[Exercise aim] Using the listing below, set down each line from the line containing "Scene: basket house" through the line containing "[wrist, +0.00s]", both ends included, exactly and with nothing added.

[Raw records]

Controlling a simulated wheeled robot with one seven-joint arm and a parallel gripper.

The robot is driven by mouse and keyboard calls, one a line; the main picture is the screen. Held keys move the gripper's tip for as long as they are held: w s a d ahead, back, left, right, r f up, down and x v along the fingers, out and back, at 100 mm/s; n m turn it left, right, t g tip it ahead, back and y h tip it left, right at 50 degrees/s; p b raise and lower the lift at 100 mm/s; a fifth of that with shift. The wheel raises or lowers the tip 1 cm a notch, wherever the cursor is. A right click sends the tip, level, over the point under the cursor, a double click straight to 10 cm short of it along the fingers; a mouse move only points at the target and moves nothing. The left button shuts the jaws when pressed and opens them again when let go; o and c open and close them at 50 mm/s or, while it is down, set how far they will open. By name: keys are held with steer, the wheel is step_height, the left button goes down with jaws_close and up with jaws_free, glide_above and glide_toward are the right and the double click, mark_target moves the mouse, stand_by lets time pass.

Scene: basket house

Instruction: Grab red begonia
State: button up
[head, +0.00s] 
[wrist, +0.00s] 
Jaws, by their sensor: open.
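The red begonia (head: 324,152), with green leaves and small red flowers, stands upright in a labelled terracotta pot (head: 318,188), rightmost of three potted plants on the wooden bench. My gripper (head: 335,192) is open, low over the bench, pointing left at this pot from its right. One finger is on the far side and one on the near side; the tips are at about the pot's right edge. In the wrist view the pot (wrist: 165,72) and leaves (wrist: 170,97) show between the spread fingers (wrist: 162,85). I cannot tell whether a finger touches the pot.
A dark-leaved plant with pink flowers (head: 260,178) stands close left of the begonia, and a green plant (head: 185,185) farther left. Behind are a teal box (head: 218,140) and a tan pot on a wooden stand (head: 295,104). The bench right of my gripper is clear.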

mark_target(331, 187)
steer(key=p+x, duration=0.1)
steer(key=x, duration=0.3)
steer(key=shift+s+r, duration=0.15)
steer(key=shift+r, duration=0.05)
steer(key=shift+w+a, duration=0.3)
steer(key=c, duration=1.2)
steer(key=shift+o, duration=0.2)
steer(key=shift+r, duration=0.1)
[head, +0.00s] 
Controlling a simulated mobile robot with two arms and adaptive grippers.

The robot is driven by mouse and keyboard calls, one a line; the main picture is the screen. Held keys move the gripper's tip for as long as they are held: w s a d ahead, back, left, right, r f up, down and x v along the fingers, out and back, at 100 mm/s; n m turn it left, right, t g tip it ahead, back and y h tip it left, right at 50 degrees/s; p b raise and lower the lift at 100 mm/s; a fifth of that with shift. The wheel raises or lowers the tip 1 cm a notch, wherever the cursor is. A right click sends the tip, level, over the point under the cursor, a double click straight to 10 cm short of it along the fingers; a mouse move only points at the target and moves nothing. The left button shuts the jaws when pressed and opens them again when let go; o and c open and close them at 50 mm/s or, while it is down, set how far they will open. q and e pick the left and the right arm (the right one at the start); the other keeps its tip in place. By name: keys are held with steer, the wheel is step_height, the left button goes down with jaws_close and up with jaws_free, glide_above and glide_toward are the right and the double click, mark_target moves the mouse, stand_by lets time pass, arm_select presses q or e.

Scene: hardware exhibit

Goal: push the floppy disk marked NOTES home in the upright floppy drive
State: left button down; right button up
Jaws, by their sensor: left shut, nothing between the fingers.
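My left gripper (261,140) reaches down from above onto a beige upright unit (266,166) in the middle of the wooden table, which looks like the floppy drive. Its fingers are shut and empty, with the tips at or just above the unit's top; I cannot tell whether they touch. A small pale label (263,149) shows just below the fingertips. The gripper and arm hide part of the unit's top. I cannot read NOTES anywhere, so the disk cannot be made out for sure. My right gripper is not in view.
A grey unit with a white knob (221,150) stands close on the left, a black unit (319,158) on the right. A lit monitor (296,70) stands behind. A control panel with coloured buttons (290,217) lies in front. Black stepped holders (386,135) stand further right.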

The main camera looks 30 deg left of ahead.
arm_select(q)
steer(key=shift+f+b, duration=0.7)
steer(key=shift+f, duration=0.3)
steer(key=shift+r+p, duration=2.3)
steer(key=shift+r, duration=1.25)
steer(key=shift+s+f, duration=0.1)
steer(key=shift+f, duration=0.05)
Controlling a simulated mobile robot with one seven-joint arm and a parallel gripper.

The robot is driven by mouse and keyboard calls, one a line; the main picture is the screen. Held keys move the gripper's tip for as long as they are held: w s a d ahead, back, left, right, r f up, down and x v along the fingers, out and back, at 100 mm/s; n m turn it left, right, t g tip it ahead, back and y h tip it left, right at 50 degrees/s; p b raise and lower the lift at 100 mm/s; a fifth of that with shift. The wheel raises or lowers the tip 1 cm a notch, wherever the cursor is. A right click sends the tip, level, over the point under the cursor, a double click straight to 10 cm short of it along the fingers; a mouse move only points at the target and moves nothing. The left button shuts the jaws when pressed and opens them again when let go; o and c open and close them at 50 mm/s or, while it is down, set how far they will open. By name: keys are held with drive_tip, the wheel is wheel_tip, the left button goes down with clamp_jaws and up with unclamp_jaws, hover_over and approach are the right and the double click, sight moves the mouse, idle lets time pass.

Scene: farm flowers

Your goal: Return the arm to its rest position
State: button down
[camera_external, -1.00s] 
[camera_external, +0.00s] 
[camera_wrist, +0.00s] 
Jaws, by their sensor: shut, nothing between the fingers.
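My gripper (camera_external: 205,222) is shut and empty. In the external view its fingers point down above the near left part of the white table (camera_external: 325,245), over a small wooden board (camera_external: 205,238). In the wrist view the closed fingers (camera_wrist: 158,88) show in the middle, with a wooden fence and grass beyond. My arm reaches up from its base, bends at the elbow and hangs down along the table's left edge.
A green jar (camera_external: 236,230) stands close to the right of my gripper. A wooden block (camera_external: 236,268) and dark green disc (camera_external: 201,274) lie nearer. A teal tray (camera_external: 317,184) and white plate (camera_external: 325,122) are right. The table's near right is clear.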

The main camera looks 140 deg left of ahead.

[Task answer]
Scene: basket house

Instruction: Grab red begonia
State: button up
[head, +0.00s] 
[wrist, +0.00s] 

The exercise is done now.